Starting at the line that holds "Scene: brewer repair", set down each line through the end of the listing, exactly as written and with nothing added.
>> Begin Information supplied
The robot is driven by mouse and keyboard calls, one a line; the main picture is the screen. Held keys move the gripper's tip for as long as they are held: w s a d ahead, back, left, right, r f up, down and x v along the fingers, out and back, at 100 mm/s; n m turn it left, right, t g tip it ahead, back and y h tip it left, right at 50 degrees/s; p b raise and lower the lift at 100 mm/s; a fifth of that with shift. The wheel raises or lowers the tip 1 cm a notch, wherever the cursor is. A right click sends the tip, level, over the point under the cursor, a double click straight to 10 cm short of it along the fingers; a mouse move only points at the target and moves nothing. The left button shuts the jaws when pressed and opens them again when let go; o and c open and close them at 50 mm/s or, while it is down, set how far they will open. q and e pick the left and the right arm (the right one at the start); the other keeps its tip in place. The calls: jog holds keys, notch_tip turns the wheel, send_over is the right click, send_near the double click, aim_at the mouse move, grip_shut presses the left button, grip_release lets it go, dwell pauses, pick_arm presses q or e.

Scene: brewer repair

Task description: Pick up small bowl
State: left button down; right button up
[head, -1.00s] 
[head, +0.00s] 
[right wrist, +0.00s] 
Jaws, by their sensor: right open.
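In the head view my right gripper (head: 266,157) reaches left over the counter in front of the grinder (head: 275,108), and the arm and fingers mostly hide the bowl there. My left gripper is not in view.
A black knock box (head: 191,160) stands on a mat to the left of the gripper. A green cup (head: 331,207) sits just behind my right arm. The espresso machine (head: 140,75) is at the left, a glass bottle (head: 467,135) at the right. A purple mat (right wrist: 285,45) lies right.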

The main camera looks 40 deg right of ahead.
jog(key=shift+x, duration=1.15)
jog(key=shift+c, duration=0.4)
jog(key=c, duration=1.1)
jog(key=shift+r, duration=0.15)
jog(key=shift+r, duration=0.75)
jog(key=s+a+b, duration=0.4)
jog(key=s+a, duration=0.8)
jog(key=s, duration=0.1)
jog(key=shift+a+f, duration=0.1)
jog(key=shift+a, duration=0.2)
>> End Information supplied
The result –
Scene: brewer repair

Task description: Pick up small bowl
State: left button down; right button up
[head, -1.00s] 
[head, +0.00s] 
[right wrist, +0.00s] 
Jaws, by their sensor: right open.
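In the head view my right gripper (head: 266,157) reaches left over the counter in front of the grinder (head: 275,108), and the arm and fingers mostly hide the bowl there. My left gripper is not in view.
A black knock box (head: 191,160) stands on a mat to the left of the gripper. A green cup (head: 331,207) sits just behind my right arm. The espresso machine (head: 140,75) is at the left, a glass bottle (head: 467,135) at the right. A purple mat (right wrist: 285,45) lies right.

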The main camera looks 40 deg right of ahead.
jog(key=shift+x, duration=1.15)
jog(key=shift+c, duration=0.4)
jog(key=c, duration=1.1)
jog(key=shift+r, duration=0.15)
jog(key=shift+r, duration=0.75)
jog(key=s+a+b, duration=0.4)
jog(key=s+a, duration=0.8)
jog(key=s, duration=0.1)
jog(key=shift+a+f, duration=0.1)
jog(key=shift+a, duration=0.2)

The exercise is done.